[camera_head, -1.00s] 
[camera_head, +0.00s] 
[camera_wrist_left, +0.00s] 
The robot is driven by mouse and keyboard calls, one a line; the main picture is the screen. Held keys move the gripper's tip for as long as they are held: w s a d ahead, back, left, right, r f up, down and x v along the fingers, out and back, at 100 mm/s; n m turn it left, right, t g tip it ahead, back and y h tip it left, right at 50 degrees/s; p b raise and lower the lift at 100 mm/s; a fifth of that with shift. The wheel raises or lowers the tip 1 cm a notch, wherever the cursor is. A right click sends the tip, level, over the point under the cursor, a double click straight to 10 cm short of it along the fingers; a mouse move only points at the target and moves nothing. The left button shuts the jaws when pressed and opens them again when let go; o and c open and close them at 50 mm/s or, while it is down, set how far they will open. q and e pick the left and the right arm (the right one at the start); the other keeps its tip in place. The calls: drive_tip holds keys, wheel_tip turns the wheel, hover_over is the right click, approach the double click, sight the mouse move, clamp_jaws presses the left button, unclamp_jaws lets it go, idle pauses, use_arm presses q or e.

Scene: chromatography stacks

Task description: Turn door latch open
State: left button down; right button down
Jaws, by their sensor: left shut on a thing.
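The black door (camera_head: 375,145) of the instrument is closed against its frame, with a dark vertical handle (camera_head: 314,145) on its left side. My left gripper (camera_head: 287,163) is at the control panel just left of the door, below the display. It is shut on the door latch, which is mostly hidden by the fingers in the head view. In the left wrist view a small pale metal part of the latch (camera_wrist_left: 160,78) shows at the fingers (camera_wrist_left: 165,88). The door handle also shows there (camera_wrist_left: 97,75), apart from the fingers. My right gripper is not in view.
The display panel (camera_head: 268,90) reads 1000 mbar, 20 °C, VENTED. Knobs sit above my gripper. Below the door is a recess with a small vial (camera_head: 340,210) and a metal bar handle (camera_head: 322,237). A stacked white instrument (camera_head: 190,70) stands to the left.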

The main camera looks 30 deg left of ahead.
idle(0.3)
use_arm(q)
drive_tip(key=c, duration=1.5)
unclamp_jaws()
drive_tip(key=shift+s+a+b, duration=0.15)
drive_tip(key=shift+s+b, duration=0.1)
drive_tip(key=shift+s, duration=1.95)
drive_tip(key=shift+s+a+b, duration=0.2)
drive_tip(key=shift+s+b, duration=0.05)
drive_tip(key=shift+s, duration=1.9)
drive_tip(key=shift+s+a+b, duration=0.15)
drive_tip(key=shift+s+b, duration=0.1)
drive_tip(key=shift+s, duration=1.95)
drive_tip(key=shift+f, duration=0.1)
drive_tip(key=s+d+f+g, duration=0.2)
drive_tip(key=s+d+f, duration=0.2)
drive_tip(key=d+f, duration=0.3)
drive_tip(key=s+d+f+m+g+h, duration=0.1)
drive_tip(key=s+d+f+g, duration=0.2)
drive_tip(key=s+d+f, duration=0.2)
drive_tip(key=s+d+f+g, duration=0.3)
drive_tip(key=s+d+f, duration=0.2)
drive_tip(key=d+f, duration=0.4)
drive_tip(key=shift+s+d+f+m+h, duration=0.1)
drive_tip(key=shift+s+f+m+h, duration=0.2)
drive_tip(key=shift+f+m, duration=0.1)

* [The exercise]
Give again, word for word, every line of the listing above from the one with "Scene: chromatography stacks" to the one with "State: left button down; right button down", both inclusive, and nothing beyond them.

* [Solution to this problem]
Scene: chromatography stacks

Task description: Turn door latch open
State: left button down; right button down

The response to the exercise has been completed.